Records for this exercise:
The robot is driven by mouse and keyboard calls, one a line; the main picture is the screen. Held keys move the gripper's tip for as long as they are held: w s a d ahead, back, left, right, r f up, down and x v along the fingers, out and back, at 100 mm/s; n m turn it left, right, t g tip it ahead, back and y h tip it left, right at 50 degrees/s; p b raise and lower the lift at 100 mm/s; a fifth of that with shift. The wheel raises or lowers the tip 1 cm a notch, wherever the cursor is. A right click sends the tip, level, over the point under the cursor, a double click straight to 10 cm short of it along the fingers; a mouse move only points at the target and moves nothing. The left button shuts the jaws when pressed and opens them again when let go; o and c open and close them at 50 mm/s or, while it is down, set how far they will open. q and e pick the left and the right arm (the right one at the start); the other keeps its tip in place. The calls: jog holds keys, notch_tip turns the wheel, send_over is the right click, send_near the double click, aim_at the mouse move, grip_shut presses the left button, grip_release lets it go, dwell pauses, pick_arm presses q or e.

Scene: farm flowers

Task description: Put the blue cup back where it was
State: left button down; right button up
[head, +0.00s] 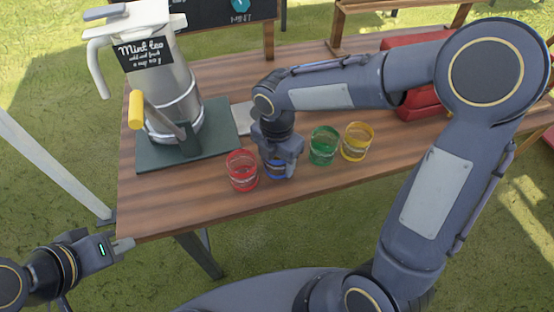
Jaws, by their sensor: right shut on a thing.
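The blue cup (277,171) stands on or just above the wooden table (180,214), between a red cup (242,171) and a green cup (323,146). I cannot tell whether its base touches the wood. My right gripper (279,160) comes down from above and is shut on the blue cup, hiding its upper part. My left gripper (122,245) is low at the left, off the table's front edge, and looks empty. I cannot make out whether its fingers are apart.
A yellow cup (357,141) stands right of the green one. A large dispenser (165,80) labelled "Mint tea", with a yellow-handled lever (136,110), stands on a dark mat (217,143). A red box (418,102) is at the right. Bare wood lies along the front edge.

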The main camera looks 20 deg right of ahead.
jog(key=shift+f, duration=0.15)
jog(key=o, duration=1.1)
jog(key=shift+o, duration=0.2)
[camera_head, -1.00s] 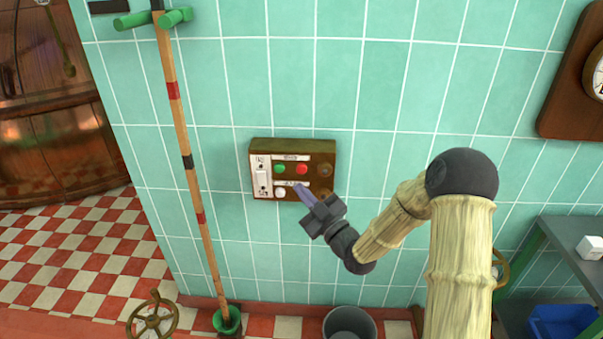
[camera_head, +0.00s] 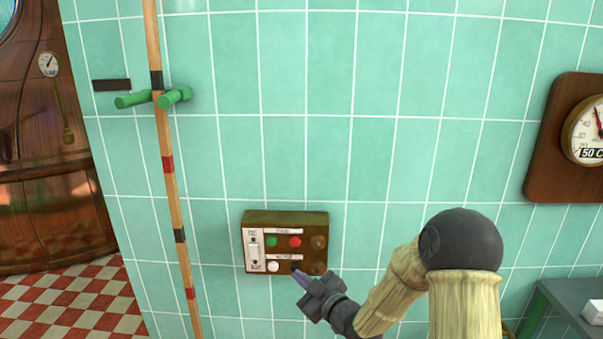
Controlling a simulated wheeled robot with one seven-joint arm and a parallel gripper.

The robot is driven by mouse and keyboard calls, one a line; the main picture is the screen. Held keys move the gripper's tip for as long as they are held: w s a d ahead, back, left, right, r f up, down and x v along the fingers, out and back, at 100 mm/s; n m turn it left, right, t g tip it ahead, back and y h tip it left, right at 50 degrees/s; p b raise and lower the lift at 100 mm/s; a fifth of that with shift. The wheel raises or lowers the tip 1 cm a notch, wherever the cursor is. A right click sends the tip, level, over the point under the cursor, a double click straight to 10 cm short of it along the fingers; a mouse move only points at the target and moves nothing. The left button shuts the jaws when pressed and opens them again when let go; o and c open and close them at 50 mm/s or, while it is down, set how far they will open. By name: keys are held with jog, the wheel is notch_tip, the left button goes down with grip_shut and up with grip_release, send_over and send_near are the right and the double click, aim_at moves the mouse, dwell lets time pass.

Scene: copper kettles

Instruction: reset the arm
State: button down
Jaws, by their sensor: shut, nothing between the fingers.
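My gripper (camera_head: 300,276) is at the end of my bent arm, low in the middle of the view. It is shut and empty, its tips pointing up and left. The tips overlap the lower edge of a wooden control box (camera_head: 285,219) on the tiled wall; whether they touch it I cannot tell. The box has a white rocker switch (camera_head: 254,248), a green button (camera_head: 272,242), a red button (camera_head: 295,242), a white button (camera_head: 273,267) and dark knobs at the right. The gripper hides part of the lower row.
A striped pole (camera_head: 173,200) stands left of the box, held by green pegs (camera_head: 174,97). A dial gauge on a wooden board (camera_head: 545,150) hangs at the right. A grey table (camera_head: 571,300) with a white block (camera_head: 594,312) stands lower right. The wall above the box is clear.

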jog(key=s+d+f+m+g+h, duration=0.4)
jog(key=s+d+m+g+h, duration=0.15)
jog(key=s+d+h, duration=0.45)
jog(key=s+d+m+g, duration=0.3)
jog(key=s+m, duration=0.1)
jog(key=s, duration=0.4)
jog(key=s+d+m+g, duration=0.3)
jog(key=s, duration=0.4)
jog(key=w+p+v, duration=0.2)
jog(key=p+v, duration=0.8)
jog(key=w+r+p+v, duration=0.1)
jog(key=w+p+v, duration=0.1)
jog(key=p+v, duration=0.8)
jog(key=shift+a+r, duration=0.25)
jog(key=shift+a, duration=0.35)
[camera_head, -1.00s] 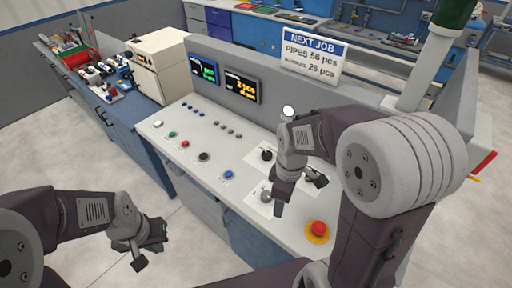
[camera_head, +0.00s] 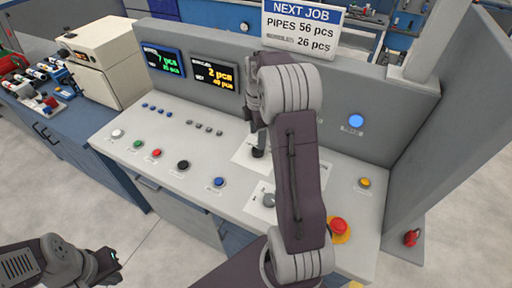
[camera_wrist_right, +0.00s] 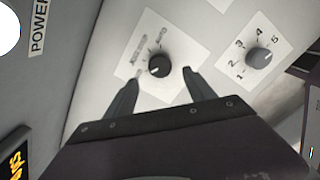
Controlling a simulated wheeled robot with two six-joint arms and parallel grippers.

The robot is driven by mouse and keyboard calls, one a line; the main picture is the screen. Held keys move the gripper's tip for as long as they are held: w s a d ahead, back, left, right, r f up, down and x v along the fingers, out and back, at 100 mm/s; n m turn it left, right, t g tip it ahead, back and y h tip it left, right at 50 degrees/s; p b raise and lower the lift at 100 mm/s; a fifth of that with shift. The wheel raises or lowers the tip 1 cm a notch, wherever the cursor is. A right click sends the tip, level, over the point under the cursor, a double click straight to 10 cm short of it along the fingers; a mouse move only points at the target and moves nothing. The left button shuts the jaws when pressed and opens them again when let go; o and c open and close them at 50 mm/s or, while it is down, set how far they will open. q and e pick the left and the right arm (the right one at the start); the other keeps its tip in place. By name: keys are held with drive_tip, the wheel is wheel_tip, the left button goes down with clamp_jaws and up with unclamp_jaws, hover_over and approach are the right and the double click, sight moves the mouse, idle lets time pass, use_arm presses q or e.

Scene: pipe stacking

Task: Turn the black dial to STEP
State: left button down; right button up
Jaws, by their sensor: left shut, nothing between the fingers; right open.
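The black dial (camera_wrist_right: 159,66) sits on a white label plate in the right wrist view, and it also shows in the head view (camera_head: 258,153) just below my right wrist. The small words around it are too blurred to read surely, so its setting cannot be told. My right gripper (camera_wrist_right: 160,77) is open. Its fingertips appear on either side of the black dial, with no clear contact visible. In the head view my right arm hides much of this gripper. My left gripper (camera_head: 116,266) is shut and empty, low at the left, away from the console.
A grey dial (camera_wrist_right: 260,57) marked 1 to 5 stands beside the black dial. A red mushroom button (camera_head: 338,226), a yellow button (camera_head: 364,183) and several small buttons are on the console (camera_head: 130,160). Two screens (camera_head: 213,78) stand behind.

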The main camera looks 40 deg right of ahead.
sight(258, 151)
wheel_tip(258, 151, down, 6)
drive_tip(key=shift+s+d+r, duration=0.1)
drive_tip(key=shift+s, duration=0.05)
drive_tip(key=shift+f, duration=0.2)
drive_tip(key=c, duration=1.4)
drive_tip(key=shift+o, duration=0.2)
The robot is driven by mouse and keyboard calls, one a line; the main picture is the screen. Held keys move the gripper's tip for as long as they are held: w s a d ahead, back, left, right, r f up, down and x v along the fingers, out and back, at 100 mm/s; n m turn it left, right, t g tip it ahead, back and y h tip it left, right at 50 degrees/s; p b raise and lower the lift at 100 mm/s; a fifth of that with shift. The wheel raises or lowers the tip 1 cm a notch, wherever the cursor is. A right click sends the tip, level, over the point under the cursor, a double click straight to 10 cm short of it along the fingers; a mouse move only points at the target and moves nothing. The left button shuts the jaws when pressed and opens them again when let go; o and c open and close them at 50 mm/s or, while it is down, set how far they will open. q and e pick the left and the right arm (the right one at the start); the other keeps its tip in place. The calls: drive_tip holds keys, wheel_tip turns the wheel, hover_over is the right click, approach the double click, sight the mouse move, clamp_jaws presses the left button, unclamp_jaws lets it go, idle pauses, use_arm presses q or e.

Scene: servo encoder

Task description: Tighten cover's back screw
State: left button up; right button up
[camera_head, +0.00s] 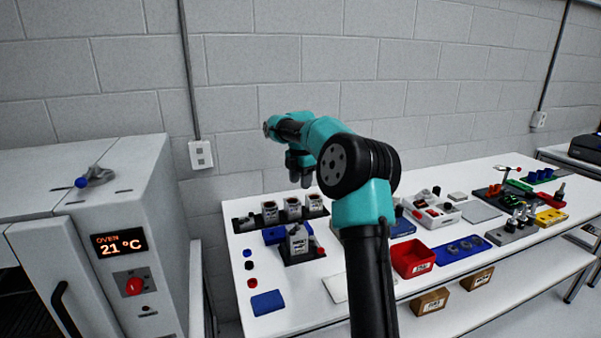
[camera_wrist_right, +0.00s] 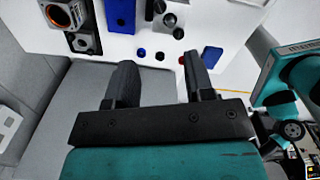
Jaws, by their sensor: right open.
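A grey unit (camera_head: 297,239) stands upright on a dark fixture plate near the left end of the white table; it may be the encoder assembly, but its cover and back screw are too small to make out. My right gripper (camera_head: 300,168) hangs above and behind that unit in the head view, pointing down, with nothing in it. No screwdriver can be made out with certainty. My left gripper is not in view.
Several grey units stand in a dark rack (camera_head: 315,213) at the back. Small caps and a blue block (camera_head: 267,302) lie at the left front. A red bin (camera_head: 413,258), a blue tray (camera_head: 461,249) and a white tray stand right. An oven (camera_head: 135,250) is left.

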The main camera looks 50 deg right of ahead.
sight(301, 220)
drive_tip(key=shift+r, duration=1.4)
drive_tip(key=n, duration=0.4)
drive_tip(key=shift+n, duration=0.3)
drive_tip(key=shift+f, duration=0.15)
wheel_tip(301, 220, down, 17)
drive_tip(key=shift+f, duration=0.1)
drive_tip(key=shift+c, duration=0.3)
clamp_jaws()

Task goal:
Check each line of the entries for the string "description". Copy the lines that have it.

Worked solution:
Task description: Put the blue cup back where it was
Task description: Tighten cover's back screw

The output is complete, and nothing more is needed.